Robot episode data:
[Begin]

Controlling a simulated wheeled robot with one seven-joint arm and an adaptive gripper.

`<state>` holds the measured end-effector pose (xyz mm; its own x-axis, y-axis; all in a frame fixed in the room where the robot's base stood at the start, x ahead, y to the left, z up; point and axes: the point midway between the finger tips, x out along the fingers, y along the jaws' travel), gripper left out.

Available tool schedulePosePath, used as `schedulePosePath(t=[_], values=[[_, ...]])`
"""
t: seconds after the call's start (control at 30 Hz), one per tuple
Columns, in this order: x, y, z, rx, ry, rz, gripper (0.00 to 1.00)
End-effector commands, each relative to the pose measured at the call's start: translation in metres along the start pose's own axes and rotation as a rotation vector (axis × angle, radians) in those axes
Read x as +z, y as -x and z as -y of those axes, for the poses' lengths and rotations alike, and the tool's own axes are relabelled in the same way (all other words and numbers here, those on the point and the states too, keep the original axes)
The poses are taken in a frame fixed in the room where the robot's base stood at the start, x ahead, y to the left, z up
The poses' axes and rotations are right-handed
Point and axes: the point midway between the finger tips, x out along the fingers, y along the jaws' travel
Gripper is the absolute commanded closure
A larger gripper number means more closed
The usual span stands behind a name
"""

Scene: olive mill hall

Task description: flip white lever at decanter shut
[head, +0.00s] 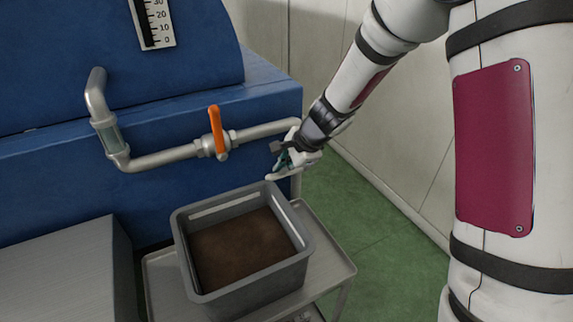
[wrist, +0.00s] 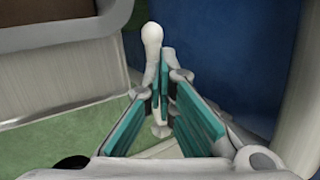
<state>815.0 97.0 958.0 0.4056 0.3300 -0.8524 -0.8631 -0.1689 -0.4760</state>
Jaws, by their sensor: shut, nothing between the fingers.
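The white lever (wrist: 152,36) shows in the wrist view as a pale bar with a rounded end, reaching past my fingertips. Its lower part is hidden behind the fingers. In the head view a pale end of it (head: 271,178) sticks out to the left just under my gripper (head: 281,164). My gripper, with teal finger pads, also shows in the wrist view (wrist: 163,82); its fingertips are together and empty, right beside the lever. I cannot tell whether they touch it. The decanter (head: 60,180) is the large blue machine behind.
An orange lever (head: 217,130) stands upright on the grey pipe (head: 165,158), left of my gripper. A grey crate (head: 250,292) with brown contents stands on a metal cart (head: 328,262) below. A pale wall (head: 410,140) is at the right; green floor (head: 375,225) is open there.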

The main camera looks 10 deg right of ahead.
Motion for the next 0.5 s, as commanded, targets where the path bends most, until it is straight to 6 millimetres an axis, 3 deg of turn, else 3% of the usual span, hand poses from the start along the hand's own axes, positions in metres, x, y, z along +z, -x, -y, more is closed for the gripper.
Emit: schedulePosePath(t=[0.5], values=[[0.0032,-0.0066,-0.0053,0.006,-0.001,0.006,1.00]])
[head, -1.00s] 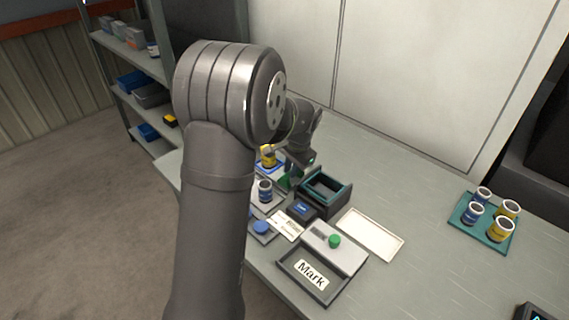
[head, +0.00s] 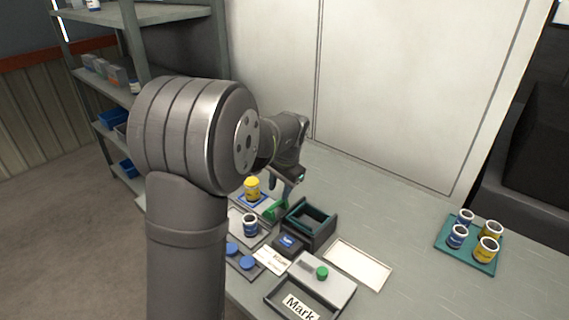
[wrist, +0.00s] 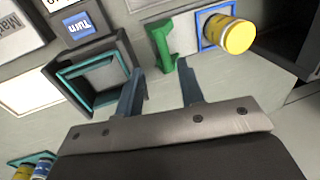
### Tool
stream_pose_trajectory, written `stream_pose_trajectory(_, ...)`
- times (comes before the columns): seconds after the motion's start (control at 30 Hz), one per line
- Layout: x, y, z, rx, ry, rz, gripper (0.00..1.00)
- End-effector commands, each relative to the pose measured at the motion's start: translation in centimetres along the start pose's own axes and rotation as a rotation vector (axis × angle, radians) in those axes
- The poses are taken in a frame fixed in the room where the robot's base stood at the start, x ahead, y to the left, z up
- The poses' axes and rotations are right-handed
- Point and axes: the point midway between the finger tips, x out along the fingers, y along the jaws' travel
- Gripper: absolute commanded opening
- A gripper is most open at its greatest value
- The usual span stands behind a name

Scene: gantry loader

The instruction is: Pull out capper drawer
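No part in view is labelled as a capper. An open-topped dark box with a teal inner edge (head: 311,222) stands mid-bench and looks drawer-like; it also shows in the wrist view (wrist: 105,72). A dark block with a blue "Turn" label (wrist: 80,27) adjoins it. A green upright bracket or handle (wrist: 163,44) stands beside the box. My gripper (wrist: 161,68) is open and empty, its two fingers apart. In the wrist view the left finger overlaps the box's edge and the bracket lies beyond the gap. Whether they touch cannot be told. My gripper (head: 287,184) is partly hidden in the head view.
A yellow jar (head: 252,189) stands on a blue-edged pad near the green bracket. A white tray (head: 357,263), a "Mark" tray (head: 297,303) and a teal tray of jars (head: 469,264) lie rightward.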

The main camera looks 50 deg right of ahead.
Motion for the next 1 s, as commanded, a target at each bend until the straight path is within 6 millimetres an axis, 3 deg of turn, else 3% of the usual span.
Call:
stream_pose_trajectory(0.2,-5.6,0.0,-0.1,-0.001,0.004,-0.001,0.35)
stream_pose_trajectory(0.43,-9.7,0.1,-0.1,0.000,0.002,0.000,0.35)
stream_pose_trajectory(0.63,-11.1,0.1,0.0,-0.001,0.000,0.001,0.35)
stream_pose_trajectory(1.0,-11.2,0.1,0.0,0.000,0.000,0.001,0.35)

[End]
[Begin]

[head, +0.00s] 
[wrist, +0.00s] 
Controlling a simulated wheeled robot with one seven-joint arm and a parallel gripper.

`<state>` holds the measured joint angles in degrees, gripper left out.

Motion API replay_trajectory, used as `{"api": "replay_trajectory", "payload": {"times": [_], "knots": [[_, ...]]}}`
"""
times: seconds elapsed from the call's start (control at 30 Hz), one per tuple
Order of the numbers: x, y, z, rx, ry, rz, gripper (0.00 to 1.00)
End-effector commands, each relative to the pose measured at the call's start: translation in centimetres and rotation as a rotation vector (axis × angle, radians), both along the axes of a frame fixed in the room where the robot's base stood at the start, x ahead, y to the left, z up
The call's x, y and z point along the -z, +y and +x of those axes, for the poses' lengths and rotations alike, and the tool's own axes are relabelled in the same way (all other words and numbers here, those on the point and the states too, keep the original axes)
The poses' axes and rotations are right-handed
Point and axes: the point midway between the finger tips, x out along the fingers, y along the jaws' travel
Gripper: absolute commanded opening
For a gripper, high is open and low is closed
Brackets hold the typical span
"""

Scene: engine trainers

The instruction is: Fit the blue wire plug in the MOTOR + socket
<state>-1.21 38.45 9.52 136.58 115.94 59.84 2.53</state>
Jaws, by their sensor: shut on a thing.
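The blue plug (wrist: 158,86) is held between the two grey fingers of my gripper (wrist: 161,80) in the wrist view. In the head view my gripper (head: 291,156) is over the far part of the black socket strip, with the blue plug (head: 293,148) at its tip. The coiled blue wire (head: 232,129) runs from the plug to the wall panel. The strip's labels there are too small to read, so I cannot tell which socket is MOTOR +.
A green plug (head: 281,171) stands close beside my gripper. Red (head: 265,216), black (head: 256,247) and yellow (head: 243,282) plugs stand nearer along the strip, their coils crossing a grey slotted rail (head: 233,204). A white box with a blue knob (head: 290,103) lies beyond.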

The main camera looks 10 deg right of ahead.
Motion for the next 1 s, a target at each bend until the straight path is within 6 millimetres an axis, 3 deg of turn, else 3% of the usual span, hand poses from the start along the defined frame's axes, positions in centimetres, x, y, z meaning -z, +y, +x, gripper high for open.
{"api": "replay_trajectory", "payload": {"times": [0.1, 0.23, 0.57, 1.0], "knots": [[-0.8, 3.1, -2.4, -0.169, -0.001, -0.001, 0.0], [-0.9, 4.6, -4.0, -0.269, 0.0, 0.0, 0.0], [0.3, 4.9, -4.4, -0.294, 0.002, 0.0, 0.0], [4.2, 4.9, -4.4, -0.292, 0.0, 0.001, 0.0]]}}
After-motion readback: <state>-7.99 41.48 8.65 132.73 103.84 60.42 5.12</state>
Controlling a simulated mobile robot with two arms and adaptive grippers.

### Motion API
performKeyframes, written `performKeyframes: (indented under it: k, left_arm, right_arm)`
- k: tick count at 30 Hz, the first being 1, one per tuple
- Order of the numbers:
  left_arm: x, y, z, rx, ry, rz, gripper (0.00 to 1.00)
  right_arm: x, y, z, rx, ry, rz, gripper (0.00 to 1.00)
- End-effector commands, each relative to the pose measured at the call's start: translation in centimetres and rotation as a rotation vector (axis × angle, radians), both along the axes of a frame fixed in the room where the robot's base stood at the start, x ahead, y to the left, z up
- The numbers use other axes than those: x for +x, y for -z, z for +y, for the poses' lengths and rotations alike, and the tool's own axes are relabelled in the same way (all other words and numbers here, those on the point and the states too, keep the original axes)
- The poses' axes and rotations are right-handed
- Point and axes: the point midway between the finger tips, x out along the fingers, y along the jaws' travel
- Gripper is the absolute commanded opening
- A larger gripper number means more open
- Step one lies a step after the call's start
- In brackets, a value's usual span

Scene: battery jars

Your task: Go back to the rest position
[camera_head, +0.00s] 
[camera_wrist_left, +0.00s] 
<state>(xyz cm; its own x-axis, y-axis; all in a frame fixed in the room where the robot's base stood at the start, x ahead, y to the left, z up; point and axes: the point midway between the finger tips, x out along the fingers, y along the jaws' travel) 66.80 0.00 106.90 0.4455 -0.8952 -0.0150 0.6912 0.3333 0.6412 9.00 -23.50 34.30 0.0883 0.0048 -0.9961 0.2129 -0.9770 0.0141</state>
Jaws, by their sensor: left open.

[End]
[Begin]

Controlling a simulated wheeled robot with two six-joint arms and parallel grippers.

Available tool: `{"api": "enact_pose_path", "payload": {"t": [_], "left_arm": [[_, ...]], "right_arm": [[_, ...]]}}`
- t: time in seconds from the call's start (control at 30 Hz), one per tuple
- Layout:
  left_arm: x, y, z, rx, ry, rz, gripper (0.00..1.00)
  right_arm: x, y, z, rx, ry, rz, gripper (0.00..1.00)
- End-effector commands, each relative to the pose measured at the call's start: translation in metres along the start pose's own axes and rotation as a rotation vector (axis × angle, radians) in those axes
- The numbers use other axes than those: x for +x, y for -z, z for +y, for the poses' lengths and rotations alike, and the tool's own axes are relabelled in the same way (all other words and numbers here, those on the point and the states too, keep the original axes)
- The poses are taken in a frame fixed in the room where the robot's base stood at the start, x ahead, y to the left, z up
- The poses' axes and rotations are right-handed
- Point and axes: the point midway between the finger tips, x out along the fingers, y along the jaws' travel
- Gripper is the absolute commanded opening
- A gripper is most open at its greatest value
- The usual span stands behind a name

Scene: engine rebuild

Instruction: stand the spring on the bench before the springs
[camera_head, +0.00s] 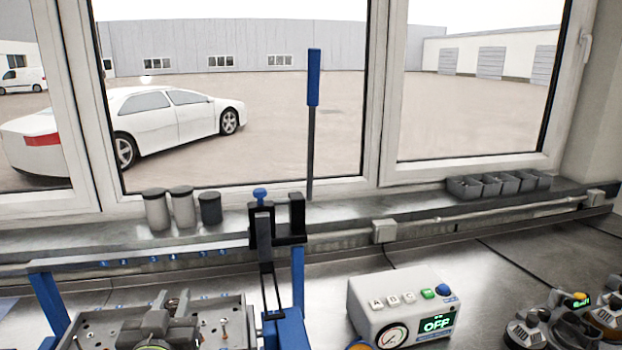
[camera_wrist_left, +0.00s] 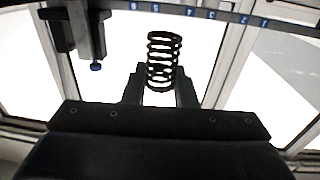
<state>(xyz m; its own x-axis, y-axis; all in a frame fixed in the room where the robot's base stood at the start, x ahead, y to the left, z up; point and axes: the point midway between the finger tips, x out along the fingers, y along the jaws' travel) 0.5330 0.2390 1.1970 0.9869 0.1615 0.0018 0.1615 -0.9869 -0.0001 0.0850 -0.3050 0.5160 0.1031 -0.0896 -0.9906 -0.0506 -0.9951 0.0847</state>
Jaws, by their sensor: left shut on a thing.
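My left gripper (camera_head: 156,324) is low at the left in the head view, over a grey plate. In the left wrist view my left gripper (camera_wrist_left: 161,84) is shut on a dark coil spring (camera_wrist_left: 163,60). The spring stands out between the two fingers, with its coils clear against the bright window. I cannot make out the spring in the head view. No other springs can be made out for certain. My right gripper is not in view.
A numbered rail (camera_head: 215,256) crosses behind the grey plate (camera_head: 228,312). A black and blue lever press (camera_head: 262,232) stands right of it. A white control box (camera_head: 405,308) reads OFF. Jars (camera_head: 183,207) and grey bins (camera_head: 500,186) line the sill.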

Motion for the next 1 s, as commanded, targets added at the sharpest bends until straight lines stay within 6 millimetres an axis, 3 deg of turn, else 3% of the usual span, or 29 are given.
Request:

[End]

PROBLEM: Note each line of the entries that has "means" in it, and copy those lines.

ANSWER BELOW:
A larger gripper number means more closed
- A larger gripper number means more open

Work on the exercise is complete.